[start SUPPLIED DATA]
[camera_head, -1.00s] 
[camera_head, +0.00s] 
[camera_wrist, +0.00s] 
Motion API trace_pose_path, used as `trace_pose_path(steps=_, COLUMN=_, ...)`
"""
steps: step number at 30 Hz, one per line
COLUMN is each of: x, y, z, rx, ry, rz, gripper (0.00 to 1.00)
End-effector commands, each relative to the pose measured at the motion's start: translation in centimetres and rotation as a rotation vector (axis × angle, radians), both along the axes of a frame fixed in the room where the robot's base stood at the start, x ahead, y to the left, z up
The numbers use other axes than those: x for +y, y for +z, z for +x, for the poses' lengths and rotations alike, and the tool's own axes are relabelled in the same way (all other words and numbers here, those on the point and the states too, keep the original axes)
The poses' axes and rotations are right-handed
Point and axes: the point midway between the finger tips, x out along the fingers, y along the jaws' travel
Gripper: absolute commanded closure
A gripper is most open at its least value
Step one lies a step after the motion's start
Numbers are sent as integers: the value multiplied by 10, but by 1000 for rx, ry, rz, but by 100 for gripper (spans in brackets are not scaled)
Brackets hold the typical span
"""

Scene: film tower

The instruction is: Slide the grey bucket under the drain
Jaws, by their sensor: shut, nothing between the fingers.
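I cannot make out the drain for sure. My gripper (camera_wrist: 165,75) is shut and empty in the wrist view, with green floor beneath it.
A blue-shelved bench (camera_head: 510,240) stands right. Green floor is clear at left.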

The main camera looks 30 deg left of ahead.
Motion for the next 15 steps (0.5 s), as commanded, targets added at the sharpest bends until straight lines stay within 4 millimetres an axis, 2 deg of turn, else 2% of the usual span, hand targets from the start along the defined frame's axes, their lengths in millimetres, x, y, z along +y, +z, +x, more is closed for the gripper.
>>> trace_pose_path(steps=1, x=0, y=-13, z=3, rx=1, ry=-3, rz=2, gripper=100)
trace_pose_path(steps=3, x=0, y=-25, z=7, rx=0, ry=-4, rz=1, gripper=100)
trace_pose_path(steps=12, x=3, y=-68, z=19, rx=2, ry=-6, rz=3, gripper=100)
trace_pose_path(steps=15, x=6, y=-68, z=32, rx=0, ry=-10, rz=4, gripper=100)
[end SUPPLIED DATA]
> YOUR OBJECTIVE
Check each line of the data above for the word "axis" and say how many lines have it. Give the number alone.

> SOLUTION
2